Yesterday, Ben and I received an email from Bruce C. asking us how to send in a complaint. We’ve been getting a lot of these sorts of emails from people since we went on ‘Nightline’: guys, seriously, just write it up and email us. I never bother responding to these people, but Ben took pity and emailed Bruce C. back, asking him to send in his story.

What Bruce C. promptly proceeded to send us was practically the poster child of the sort of email complaint we don’t really want to see: boring stories that invalidate any shred of their own legitimacy with clueless, disproportional and offensively ignorant hyperbole.

Bruce’s email, followed by a response from a Dublin Rape Crisis center after the jump.

About three or four years ago, I had purchased a green laser from Beam of Light Technologies. I primarily was going to use it for star pointing when I would take pictures.

I never got around to buying the equipment for taking the pictures, so I had only used the laser for about three minutes total in that three years time.

It went dead. I had e-mailed the company and explained what had happened. They e-mailed back and told me to send it to them for a replacement.

I sent it to them and all of a sudden they changed their minds and said they wouldn’t do it because it was out of warranty.

I turned them into the BBB. The president of the company lied to the BBB and said that I had called them and said that I had just bought the laser.
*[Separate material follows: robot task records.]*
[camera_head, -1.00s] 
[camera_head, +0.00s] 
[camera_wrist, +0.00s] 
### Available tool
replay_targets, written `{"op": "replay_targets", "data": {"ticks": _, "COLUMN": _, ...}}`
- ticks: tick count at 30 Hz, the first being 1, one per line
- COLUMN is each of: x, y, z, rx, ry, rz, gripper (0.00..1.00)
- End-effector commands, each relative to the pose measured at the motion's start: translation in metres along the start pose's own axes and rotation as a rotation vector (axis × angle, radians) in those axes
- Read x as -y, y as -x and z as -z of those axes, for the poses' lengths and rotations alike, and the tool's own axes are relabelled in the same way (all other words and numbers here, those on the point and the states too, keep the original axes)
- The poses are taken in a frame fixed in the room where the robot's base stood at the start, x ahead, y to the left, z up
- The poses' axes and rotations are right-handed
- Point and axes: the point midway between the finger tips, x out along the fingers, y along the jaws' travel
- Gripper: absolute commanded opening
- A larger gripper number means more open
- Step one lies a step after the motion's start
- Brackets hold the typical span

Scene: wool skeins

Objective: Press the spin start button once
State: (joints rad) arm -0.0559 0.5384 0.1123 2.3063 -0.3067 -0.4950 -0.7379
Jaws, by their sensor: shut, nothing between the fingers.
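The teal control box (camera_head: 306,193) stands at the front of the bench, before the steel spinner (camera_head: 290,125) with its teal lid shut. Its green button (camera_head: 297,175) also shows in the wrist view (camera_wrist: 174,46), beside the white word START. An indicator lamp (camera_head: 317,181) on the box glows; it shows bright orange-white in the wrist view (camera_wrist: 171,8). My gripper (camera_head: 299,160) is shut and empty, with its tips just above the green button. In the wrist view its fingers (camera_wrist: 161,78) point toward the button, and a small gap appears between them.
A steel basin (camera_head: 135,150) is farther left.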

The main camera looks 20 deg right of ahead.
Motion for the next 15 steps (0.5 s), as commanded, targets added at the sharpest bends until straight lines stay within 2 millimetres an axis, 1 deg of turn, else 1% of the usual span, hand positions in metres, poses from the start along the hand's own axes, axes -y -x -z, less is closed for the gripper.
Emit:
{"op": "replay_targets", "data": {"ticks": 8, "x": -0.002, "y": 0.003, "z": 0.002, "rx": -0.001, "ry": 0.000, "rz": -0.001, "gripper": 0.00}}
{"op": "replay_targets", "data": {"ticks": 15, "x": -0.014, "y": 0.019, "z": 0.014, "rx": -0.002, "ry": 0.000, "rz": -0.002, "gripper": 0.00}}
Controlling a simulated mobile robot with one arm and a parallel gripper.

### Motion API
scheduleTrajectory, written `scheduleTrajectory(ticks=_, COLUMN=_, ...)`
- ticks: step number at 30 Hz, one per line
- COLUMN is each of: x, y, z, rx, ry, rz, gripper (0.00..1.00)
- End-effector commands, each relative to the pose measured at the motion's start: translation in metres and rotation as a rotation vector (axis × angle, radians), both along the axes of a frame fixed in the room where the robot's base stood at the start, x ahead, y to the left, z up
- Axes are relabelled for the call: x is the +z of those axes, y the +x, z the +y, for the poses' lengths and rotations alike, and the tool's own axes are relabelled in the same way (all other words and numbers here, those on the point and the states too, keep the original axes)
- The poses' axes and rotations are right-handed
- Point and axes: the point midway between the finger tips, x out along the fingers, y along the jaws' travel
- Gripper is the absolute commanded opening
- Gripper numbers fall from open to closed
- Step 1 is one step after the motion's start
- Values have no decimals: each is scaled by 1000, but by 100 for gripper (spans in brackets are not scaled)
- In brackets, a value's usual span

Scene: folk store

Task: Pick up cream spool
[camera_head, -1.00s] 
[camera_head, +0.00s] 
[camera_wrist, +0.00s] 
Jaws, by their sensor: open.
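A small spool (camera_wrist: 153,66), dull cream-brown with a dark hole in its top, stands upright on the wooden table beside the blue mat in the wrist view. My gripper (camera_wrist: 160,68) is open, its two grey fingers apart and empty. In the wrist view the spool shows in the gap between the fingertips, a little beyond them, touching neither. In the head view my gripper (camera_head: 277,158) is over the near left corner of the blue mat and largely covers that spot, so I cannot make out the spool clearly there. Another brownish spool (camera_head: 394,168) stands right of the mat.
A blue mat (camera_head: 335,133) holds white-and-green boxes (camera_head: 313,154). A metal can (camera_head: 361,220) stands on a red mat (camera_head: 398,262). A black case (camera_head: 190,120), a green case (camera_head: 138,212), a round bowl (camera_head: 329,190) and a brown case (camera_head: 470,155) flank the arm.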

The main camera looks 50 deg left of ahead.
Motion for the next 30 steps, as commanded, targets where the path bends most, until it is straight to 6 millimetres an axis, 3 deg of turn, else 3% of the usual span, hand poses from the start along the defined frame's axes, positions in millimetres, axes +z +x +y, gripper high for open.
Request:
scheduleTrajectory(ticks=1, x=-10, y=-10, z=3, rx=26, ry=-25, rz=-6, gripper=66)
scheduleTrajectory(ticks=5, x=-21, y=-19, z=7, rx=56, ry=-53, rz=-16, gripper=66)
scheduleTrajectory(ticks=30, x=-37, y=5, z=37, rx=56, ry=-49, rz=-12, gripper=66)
So he was calling me a liar to the BBB.

I never lied about anything. I just want what’s right. Now they won’t send back what I sent them unless I pay for shipping.

I may be a man, but I now know what it feels like to be raped.

On the one hand, Bruce C. seemed to have a quasi-legitimate gripe, and we admired its clearness and tersity. On the other hand… holy crap! Did Bruce just play the rape card?

Ben and I conferred. We both agreed that Bruce C. had been staring into his green laser for too long. Still, I was intrigued. Is paying a few extra bucks for shipping and being called a liar the same as being forcefully held down and sexually violated?

I didn’t want to go native on this one, so I called a local Dublin Rape Crisis Center. If anyone knew what being raped was like, it would be they. When I got a woman on the other end of the phone, I read Bruce’s email to her, emphasizing the last sentence with a booming theatrical quality.

What?” the woman on the end of the phone asked, in what would be the only incredulous shriek I’ve ever heard. “He actually said that?

“Yeah, he did.”

“What a muppet.”

“I don’t know what that means,” I said. “So are you claiming that paying, say, an extra ten dollars on shipping isn’t analogous to rape?”

“Yes. I mean, no. It’s not.”

“What about being called a liar?”

“NO.” This time she responded in annoyed phonemic capital letters.

“Last question. What if the president of Beam of Light Technologies came to Bruce’s house, kicked down the door, wrapped Bruce’s complaint letter around the green laser and then violently rammed it up his rectum? With his fist, not his penis. Would that be like being raped?”

“No… that’s would just be like what Bruce would deserve for the analogy. Being RAPED is like being raped.” And then she triumphantly hung up.